__EXERCISE BRIEF__.
Which lines below hold the word "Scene"? Copy all of them.

====================

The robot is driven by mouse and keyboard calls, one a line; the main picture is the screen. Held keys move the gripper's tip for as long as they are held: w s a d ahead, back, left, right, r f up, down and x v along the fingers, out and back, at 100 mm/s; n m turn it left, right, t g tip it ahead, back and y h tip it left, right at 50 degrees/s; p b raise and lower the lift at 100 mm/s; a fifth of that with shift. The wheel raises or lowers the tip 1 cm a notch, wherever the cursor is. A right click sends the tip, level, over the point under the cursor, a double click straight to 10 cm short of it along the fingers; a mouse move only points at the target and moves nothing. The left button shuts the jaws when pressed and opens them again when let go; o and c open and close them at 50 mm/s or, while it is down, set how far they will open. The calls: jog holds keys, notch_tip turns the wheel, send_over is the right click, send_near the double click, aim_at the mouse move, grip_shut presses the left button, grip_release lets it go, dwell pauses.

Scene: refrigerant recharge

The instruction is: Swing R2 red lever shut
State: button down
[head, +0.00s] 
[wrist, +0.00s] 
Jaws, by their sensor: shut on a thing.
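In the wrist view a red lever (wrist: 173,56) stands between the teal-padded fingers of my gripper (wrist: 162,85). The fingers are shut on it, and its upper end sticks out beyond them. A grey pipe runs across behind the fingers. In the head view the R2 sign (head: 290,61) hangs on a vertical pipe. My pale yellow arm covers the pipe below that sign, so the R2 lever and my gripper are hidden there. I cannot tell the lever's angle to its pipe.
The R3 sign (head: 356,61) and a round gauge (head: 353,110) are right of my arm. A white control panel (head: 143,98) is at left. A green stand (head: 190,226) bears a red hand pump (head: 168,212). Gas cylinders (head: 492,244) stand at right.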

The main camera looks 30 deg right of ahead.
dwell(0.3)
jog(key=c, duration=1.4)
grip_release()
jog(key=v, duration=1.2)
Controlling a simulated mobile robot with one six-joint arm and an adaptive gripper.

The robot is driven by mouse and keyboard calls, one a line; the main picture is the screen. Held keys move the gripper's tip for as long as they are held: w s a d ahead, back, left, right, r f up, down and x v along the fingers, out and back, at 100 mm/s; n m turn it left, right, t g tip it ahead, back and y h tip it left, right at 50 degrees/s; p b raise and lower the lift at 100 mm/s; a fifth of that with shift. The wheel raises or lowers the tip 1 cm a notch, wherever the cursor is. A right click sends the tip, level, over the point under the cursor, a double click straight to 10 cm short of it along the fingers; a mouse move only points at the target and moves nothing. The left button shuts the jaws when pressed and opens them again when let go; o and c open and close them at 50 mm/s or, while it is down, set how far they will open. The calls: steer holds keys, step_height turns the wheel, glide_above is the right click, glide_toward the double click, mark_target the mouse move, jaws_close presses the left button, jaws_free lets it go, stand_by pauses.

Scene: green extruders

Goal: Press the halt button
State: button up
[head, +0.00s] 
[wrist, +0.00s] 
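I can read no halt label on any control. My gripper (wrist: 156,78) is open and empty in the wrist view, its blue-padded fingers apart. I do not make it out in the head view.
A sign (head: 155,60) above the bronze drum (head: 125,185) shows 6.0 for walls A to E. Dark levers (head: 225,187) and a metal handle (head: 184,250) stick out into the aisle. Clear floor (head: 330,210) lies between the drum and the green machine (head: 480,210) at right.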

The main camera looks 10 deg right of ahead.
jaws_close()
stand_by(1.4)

====================

__TASK RESPONSE__.
Scene: refrigerant recharge
Scene: green extruders

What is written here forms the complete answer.